**Written task:**
Extract the lines that carry the string "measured" from the listing.

━━━━━━━━━━━━━━━━━━━━

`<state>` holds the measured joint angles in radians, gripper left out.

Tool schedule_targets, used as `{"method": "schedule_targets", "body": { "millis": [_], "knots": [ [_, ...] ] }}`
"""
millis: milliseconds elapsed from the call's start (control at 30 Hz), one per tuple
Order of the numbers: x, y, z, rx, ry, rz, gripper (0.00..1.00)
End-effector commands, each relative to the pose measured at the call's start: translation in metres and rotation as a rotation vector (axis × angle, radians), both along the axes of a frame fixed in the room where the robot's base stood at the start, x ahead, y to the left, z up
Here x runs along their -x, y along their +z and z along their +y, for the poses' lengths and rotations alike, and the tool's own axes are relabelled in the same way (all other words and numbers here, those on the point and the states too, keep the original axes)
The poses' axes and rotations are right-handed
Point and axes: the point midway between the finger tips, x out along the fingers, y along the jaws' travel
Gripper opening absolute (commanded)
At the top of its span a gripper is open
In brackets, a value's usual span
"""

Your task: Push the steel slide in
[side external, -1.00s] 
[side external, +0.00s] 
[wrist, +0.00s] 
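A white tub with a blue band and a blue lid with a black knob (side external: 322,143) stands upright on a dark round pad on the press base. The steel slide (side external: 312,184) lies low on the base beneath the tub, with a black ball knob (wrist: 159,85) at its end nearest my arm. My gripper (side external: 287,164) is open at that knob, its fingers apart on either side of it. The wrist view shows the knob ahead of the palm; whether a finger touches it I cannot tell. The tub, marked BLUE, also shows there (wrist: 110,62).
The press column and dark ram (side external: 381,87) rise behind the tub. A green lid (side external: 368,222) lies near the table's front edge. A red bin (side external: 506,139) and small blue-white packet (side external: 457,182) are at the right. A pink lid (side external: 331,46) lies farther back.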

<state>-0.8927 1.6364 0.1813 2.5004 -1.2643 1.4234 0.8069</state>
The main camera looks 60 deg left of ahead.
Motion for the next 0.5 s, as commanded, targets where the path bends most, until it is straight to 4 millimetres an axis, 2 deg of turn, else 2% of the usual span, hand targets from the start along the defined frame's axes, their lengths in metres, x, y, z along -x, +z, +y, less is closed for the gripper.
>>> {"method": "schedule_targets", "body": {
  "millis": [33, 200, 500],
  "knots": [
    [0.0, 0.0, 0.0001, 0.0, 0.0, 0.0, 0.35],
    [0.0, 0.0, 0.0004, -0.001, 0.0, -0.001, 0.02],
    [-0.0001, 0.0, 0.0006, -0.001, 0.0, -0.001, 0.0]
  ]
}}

━━━━━━━━━━━━━━━━━━━━

**Output of the task:**
`<state>` holds the measured joint angles in radians, gripper left out.
End-effector commands, each relative to the pose measured at the call's start: translation in metres and rotation as a rotation vector (axis × angle, radians), both along the axes of a frame fixed in the room where the robot's base stood at the start, x ahead, y to the left, z up

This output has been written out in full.